◆ What to produce
Make an exact copy of each entry, leaving out every picture.

★ ★ ★ ★ ★ ★ ★

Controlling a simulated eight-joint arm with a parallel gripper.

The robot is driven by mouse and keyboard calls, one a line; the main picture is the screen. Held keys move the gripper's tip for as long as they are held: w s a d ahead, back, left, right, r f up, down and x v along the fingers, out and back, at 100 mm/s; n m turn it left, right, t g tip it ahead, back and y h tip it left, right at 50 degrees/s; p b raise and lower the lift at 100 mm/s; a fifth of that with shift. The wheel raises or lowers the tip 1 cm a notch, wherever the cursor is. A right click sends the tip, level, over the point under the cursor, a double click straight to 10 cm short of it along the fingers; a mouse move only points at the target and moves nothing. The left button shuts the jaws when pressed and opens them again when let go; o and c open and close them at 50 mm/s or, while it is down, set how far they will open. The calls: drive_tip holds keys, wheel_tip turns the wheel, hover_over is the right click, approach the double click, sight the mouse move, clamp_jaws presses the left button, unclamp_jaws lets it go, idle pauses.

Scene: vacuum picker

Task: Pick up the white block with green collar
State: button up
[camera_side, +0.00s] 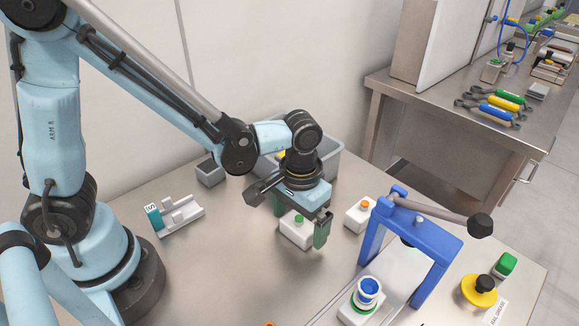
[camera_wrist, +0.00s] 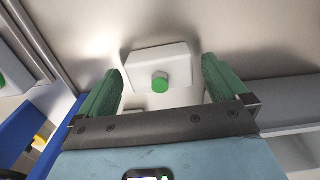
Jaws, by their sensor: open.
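A white block (camera_side: 291,233) with a green collar on top sits on the metal table, directly below my gripper (camera_side: 298,228). In the wrist view the white block (camera_wrist: 147,58) lies between and slightly beyond the two green fingertips, with its round green collar (camera_wrist: 160,82) near the middle. My gripper (camera_wrist: 162,66) is open, with one finger to each side of the block and visible gaps. In the side view a finger covers part of the block's right end.
A white block with an orange collar (camera_side: 358,216) stands just right. A blue lever frame (camera_side: 428,258) and a white piece with a blue cup (camera_side: 367,292) are at the front right. A grey bin (camera_side: 326,166) stands behind; a white holder (camera_side: 183,218) is left. Table between is clear.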

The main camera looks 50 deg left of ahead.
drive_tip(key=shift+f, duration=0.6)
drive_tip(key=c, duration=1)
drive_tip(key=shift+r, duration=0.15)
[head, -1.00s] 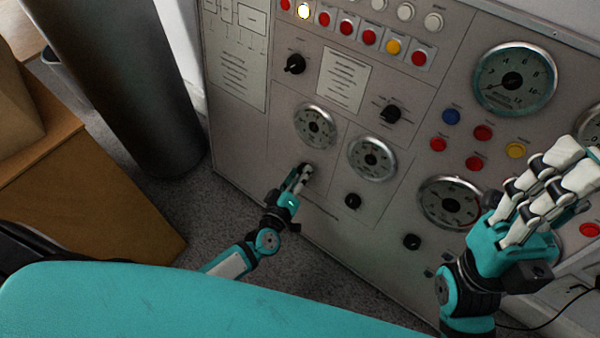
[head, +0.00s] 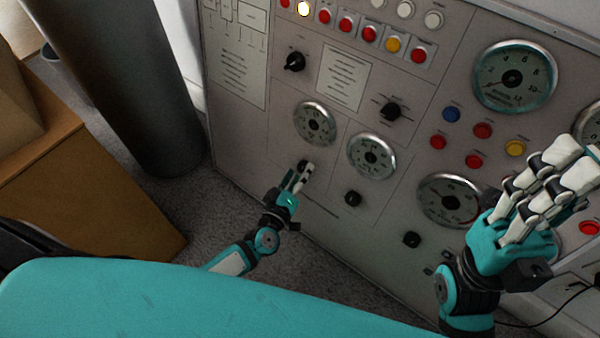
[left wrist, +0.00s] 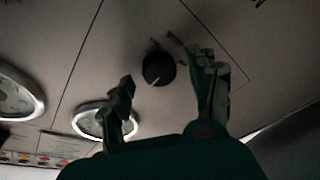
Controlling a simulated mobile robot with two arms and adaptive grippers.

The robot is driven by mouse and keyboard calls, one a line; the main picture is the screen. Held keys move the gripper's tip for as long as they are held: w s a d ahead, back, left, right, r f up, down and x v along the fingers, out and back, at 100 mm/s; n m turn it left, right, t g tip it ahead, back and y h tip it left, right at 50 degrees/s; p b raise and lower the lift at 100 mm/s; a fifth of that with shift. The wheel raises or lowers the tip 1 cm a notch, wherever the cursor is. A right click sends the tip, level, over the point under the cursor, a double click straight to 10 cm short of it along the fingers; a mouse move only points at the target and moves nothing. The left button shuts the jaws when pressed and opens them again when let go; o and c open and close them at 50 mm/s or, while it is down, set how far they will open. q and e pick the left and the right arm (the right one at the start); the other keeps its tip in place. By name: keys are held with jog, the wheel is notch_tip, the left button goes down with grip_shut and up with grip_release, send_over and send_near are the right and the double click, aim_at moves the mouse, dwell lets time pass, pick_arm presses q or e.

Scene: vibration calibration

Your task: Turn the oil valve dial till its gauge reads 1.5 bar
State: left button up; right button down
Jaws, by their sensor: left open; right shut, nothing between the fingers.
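The black dial (left wrist: 158,69) with a white pointer mark sits on the panel between the open fingers of my left gripper (left wrist: 165,85), beyond their tips; contact is not clear. In the head view my left gripper (head: 298,178) reaches to this dial (head: 305,164), which is mostly hidden by the fingers. A round gauge (head: 315,123) is just above the dial; it also shows in the left wrist view (left wrist: 103,121). Its reading and any oil label are too small to read. My right gripper (head: 568,172) is shut and empty, raised before the panel at the right.
The grey panel (head: 260,150) carries another gauge (head: 372,156) with a black knob (head: 353,198), a large gauge (head: 514,77) and several coloured buttons. A dark cylinder (head: 130,80) and a wooden cabinet (head: 90,190) stand at the left.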

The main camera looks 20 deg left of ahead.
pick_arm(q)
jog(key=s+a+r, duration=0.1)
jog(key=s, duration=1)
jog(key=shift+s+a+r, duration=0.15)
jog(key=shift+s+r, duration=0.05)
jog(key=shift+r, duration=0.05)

★ ★ ★ ★ ★ ★ ★

◆ Worked answer
Controlling a simulated eight-joint arm with a parallel gripper.

The robot is driven by mouse and keyboard calls, one a line; the main picture is the screen. Held keys move the gripper's tip for as long as they are held: w s a d ahead, back, left, right, r f up, down and x v along the fingers, out and back, at 100 mm/s; n m turn it left, right, t g tip it ahead, back and y h tip it left, right at 50 degrees/s; p b raise and lower the lift at 100 mm/s; a fifth of that with shift. The wheel raises or lowers the tip 1 cm a notch, wherever the cursor is. A right click sends the tip, level, over the point under the cursor, a double click straight to 10 cm short of it along the fingers; a mouse move only points at the target and moves nothing. The left button shuts the jaws when pressed and opens them again when let go; o and c open and close them at 50 mm/s or, while it is down, set how far they will open. The calls: drive_tip holds keys, wheel_tip turns the wheel, hover_over is the right click, approach the double click, sight the mouse move, clamp_jaws presses the left button, unclamp_jaws lets it go, idle pauses.

Scene: vacuum picker

Task: Pick up the white block with green collar
State: button up
[camera_side, +0.00s] 
[camera_wrist, +0.00s] 
Jaws, by their sensor: open.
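A white block (camera_side: 291,233) with a green collar on top sits on the metal table, directly below my gripper (camera_side: 298,228). In the wrist view the white block (camera_wrist: 147,58) lies between and slightly beyond the two green fingertips, with its round green collar (camera_wrist: 160,82) near the middle. My gripper (camera_wrist: 162,66) is open, with one finger to each side of the block and visible gaps. In the side view a finger covers part of the block's right end.
A white block with an orange collar (camera_side: 358,216) stands just right. A blue lever frame (camera_side: 428,258) and a white piece with a blue cup (camera_side: 367,292) are at the front right. A grey bin (camera_side: 326,166) stands behind; a white holder (camera_side: 183,218) is left. Table between is clear.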

The main camera looks 50 deg left of ahead.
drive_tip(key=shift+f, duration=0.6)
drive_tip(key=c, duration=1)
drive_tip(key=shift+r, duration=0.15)
[head, -1.00s] 
[head, +0.00s] 
[left wrist, +0.00s] 
Controlling a simulated mobile robot with two arms and adaptive grippers.

The robot is driven by mouse and keyboard calls, one a line; the main picture is the screen. Held keys move the gripper's tip for as long as they are held: w s a d ahead, back, left, right, r f up, down and x v along the fingers, out and back, at 100 mm/s; n m turn it left, right, t g tip it ahead, back and y h tip it left, right at 50 degrees/s; p b raise and lower the lift at 100 mm/s; a fifth of that with shift. The wheel raises or lowers the tip 1 cm a notch, wherever the cursor is. A right click sends the tip, level, over the point under the cursor, a double click straight to 10 cm short of it along the fingers; a mouse move only points at the target and moves nothing. The left button shuts the jaws when pressed and opens them again when let go; o and c open and close them at 50 mm/s or, while it is down, set how far they will open. q and e pick the left and the right arm (the right one at the start); the other keeps its tip in place. By name: keys are held with jog, the wheel is notch_tip, the left button goes down with grip_shut and up with grip_release, send_over and send_near are the right and the double click, aim_at moves the mouse, dwell lets time pass, pick_arm presses q or e.

Scene: vibration calibration

Your task: Turn the oil valve dial till its gauge reads 1.5 bar
State: left button up; right button down
Jaws, by their sensor: left open; right shut, nothing between the fingers.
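The black dial (left wrist: 158,69) with a white pointer mark sits on the panel between the open fingers of my left gripper (left wrist: 165,85), beyond their tips; contact is not clear. In the head view my left gripper (head: 298,178) reaches to this dial (head: 305,164), which is mostly hidden by the fingers. A round gauge (head: 315,123) is just above the dial; it also shows in the left wrist view (left wrist: 103,121). Its reading and any oil label are too small to read. My right gripper (head: 568,172) is shut and empty, raised before the panel at the right.
The grey panel (head: 260,150) carries another gauge (head: 372,156) with a black knob (head: 353,198), a large gauge (head: 514,77) and several coloured buttons. A dark cylinder (head: 130,80) and a wooden cabinet (head: 90,190) stand at the left.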

The main camera looks 20 deg left of ahead.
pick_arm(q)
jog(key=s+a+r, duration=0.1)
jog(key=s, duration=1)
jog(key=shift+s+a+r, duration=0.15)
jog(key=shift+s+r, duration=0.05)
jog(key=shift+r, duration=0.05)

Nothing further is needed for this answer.